Nanofiltrasyon
Nanofiltrasyon son zamanlarda kullanılmaya başlanmış ve moleküler ağırlık sınırı ultrafiltrasyon ile ters osmoz arasında (200 ile 2000 Dalton ) olan bir membran ayırma yöntemidir.
Genellikle bakterilerin, virüslerin, organik kalıntıların, ve sertliğin uzaklaştırılmasında kullanılır. Ayrılma işlemi organik bir yarı geçirgen membrandan oluşan seçici geçirgen bir tabaka üzerinde gerçekleşir.İşlemde itici güç membranın iki tarafındaki besleme ve süzüntü arasındaki basınç farkıdır. Membran seçiciliğinden dolayı su ve molekül ağırlığı 200Dalton’dan küçük bileşenler yarı geçirgen ayrıştırma tabakasını geçebilirken, çözünmemiş karışımların bir veya birkaç bileşeni itici güce rağmen membran tarafından tutulur.

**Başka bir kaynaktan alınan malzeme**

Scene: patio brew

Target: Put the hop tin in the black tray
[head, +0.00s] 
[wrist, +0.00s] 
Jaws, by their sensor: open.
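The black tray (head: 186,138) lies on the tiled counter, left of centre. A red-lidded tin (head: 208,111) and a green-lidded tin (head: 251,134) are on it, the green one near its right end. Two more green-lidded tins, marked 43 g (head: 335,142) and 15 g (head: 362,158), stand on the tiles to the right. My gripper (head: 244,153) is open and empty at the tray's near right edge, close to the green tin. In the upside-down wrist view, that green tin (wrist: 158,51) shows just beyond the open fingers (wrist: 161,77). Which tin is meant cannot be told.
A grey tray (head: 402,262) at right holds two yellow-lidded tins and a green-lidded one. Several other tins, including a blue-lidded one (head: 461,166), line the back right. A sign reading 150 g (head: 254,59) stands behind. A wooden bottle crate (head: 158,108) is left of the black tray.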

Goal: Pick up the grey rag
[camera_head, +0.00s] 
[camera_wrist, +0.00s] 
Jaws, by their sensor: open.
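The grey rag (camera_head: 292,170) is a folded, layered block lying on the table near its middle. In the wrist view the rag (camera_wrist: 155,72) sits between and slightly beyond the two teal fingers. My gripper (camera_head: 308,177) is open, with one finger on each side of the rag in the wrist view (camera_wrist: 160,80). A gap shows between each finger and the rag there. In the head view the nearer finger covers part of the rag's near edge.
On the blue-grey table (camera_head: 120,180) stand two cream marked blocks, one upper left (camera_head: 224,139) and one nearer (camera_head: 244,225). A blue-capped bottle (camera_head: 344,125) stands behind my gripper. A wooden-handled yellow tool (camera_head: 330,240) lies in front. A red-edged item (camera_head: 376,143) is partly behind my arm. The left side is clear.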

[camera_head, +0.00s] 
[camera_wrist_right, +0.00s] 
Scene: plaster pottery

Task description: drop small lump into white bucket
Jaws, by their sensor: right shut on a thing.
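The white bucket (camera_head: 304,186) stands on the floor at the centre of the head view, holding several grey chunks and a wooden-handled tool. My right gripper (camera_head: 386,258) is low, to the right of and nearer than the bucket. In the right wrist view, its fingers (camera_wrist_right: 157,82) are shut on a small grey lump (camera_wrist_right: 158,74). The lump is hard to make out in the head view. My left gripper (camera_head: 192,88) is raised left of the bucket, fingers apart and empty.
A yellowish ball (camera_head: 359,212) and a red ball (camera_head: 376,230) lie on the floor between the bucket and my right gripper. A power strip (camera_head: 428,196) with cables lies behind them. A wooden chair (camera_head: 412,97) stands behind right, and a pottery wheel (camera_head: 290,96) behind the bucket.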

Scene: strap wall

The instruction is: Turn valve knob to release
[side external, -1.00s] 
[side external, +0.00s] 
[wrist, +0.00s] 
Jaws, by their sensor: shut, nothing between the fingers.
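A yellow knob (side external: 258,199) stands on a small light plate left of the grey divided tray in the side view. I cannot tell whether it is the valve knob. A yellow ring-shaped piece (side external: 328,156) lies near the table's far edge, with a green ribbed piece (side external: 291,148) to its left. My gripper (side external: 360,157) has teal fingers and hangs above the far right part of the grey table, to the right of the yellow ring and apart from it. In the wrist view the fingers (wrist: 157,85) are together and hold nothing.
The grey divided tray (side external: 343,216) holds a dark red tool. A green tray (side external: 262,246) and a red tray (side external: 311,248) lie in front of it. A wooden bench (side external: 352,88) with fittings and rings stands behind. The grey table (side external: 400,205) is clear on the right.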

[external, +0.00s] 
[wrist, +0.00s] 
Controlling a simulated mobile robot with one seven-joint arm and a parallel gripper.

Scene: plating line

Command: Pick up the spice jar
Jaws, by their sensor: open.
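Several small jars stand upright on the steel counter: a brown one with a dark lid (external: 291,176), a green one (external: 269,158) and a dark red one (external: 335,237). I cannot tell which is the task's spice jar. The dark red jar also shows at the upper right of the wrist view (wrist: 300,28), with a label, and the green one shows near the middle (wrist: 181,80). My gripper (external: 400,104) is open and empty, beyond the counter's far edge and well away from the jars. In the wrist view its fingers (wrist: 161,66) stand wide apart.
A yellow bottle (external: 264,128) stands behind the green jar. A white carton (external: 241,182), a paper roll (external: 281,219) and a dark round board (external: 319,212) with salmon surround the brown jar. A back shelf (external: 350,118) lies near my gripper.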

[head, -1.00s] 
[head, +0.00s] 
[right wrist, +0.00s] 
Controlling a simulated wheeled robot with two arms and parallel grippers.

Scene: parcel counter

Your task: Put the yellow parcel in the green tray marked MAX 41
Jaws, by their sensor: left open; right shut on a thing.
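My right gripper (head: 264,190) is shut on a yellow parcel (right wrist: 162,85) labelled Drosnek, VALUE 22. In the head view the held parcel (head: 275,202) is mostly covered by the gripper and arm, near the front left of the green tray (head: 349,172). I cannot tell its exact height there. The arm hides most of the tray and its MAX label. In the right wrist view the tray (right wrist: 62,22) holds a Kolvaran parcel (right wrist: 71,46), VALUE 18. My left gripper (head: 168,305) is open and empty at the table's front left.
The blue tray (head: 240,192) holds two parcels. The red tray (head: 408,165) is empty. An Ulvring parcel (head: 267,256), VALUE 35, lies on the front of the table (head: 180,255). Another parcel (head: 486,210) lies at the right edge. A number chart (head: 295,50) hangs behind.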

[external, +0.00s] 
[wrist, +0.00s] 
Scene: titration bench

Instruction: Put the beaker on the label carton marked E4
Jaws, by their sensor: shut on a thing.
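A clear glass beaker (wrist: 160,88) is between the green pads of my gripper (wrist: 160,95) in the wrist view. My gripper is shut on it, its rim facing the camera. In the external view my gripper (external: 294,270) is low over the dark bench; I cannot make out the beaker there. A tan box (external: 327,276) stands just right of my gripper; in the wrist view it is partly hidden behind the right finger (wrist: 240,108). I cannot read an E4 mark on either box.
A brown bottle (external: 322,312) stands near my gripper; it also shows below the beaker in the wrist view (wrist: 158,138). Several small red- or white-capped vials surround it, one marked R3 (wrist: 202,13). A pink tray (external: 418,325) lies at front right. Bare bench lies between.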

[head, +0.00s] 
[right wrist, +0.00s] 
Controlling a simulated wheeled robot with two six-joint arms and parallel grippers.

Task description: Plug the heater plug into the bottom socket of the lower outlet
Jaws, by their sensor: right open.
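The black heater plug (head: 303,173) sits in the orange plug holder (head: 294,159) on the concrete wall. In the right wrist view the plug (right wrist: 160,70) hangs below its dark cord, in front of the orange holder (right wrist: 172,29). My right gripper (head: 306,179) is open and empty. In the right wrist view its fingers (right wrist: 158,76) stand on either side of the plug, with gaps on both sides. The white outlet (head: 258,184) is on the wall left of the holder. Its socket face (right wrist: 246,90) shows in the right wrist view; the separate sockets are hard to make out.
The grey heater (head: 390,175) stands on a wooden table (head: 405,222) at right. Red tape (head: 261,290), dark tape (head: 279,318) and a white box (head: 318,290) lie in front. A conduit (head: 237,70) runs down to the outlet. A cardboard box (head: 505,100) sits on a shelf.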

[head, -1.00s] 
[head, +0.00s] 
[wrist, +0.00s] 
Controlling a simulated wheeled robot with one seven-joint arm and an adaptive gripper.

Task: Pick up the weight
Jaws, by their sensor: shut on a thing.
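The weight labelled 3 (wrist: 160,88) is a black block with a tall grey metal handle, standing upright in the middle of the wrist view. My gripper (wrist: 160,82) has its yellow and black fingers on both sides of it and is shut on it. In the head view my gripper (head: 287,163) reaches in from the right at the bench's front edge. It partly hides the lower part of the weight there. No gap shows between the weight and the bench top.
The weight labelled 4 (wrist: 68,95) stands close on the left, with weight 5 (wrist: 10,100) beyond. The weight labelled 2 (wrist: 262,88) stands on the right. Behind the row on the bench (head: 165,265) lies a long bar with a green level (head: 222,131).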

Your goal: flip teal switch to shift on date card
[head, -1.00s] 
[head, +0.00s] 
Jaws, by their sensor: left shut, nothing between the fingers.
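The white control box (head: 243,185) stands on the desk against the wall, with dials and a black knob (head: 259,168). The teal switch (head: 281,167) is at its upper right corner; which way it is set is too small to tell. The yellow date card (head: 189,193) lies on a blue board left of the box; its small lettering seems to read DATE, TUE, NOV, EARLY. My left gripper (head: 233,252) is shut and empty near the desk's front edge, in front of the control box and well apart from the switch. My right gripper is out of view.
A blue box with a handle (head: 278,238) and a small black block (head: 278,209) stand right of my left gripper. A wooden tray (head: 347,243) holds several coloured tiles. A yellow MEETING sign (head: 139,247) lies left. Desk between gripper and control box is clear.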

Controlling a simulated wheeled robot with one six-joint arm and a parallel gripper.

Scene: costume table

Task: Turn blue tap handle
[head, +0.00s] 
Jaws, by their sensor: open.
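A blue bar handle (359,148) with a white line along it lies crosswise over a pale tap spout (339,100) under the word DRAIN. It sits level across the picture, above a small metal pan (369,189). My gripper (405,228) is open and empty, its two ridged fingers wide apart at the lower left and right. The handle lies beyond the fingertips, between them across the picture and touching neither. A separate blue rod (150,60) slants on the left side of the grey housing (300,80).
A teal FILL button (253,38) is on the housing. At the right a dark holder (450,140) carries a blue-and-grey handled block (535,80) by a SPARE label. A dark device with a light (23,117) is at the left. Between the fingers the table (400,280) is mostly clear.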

Genellikle membran materyalinin pozitif veya negatif yüklü olmasından dolayı nanofiltrasyon membranlar Donnan dengesiyle açıklanan iyonik seçiciliğe sahiptir. Buna göre küçük mineral iyonlarını içeren çözeltiler membrandaki sabit iyonik moleküllerle aralarında Donnan potansiyeli denen elektriksel bir potansiyel farkın doğmasına ve Donnan dengesi adı verilen dengenin oluşmasına neden olurlar. Bu dengenin sağlanması için zıt yüklü maddelerin ters yönde geçişi veya çözünmeyen formlarının çözünür hale dönüştürülmesi gerekir. Bu etki dolayısı ile nanofiltre membranlar tek yüklü iyonları iki ve daha çok yüklü iyonlara göre daha fazla geçirir. Çözeltideki tuz oranı arttıkça membranın bu özelliği de artar.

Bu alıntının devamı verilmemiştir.